Meskipun terpaksa bekerja secara disiplin, Sugiharto mengaku cukup senang bergabung dengan JakLingko. Jam kerjanya teratur dan jelas, yakni antara pukul 05.00-13.00 atau 13.00-22.00. Selain itu, ia juga tidak perlu mengejar target jumlah penumpang.

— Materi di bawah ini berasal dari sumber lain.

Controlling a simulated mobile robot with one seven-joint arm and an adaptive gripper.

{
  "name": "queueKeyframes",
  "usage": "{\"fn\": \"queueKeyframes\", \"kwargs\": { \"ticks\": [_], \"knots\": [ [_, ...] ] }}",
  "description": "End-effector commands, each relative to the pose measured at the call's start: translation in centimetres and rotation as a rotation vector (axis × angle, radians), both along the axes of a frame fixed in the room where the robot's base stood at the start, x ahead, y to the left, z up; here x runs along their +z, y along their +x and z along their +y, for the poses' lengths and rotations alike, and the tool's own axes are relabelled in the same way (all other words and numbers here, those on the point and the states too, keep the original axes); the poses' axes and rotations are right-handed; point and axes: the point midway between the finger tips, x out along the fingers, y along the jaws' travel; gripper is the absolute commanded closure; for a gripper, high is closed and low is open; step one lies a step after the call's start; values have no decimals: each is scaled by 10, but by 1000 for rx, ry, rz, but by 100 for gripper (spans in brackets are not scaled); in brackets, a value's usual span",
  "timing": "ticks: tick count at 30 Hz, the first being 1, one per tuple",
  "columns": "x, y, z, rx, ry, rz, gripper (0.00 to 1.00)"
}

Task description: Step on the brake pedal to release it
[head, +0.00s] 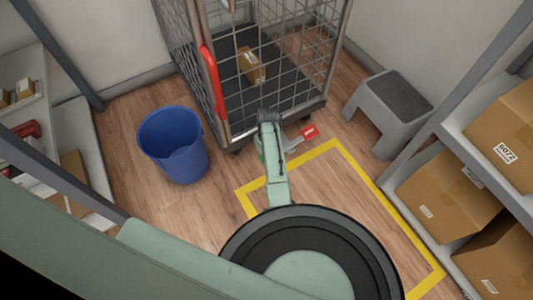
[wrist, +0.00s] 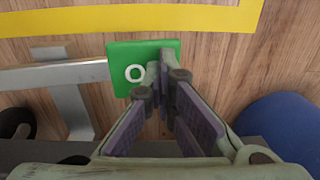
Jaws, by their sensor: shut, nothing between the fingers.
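The roll cage (head: 262,75) stands ahead with a black base. At its lower front edge is a metal pedal bar (wrist: 55,75) with a red pedal (head: 309,132) on the right in the head view. A green pedal with a white ring mark (wrist: 125,72) shows in the wrist view; in the head view my arm mostly hides it. My gripper (wrist: 162,82) is shut and empty, with its fingertips over the right part of the green pedal. I cannot tell whether they touch it. In the head view my gripper (head: 268,117) is at the cage's front edge.
A blue bin (head: 173,145) stands left of the cage. A grey step stool (head: 388,110) is to the right. Yellow floor tape (head: 345,160) marks a bare patch before the cage. Shelves with cartons (head: 450,195) line the right; another shelf is at left.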

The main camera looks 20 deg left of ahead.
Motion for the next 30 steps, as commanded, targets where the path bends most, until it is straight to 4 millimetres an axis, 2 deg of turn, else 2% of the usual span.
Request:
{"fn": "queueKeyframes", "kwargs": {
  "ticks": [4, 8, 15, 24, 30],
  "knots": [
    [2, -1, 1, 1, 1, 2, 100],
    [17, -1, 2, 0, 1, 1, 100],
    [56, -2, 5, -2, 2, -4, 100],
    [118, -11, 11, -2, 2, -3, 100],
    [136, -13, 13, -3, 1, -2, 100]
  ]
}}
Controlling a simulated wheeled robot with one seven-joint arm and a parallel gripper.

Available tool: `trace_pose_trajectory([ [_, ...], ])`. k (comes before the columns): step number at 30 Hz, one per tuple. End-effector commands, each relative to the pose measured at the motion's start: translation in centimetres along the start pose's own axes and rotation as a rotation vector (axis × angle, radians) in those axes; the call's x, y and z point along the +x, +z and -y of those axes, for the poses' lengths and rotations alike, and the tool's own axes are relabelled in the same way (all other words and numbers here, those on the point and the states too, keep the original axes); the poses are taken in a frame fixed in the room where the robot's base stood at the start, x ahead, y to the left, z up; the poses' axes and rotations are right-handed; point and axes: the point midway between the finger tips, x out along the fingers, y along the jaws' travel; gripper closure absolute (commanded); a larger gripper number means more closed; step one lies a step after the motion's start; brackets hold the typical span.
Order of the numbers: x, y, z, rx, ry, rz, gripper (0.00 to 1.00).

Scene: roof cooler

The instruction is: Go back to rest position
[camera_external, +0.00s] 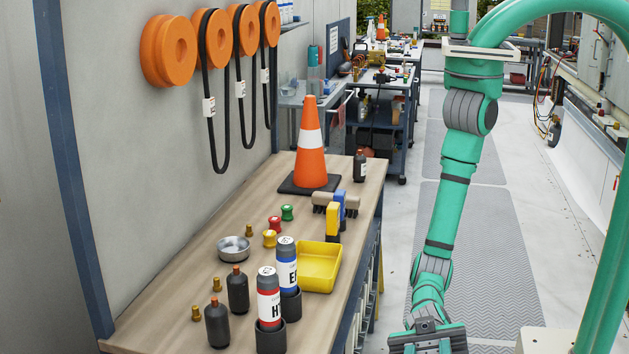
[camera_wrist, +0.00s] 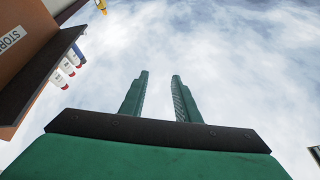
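My green arm hangs down along the right side of the external view, over the grey floor and clear of the workbench (camera_external: 160,310). My gripper (camera_external: 428,342) is low at the bottom edge of that view, to the right of the bench. Its fingertips cannot be made out there. In the wrist view my gripper (camera_wrist: 160,76) shows two green fingers standing apart with nothing between them. Behind them is only a pale, cloudy background.
The bench holds a traffic cone (camera_external: 310,150), a yellow tray (camera_external: 334,268), a metal bowl (camera_external: 234,250), dark bottles (camera_external: 238,290) and two labelled canisters (camera_external: 269,300). A shelf edge with a sign (camera_wrist: 12,40) fills the wrist view's left. The floor aisle (camera_external: 490,230) is open.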

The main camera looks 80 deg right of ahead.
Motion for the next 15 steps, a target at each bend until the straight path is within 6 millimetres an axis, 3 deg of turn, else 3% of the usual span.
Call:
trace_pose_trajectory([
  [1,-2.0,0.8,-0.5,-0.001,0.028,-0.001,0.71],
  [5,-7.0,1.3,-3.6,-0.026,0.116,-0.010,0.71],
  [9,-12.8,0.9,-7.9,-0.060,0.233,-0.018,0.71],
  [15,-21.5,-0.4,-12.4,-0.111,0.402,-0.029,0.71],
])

”Enggak cape. Waktu shift-nya jelas,” kata Sugihartgo yang sebelumnya bekerja sebagai mitra Grab. Sebagai sopir JakLingko, ia menerima gaji Rp 4,5 juta per bulan.
Masih sosialisasi
Petugas layanan halte Transjakarta di Lebak Bulus, Gunawan Adi S, mengatakan, total jumlah penumpang untuk satu rute mikrolet JakLingko mencapai ribuan dalam sehari. ”Jumlah penumpang banyak juga. Untuk rute Lebak Bulus-Ragunan, misalnya, jumlah penumpang mencapai 5.000 orang per hari. Kalau Sabtu-Minggu sekitar 2.000 orang,” katanya.
Gunawan mengatakan, setelah hampir dua tahun JakLingko beroperasi, belum semua masyarakat mengerti tata cara naik mikrolet JakLingko. ”Belum semua orang punya kartu JakLingko. Kadang mereka naik atau turun sembarangan. Kami masih meneruskan sosialisasi dan mengarahkan penumpang membeli kartu JakLingko di sini,” ujarnya.
Ia mengatakan, layanan mikrolet JakLingko saat ini masih gratis hingga waktu yang belum ditentukan. ”Namun, penumpang diwajibkan punya kartu JakLingko. Ini demi sistem pembayaran yang terintegrasi dengan moda transportasi lain. Beberapa kartu e-money lain juga bisa, tetapi tidak semuanya,” kata Gunawan.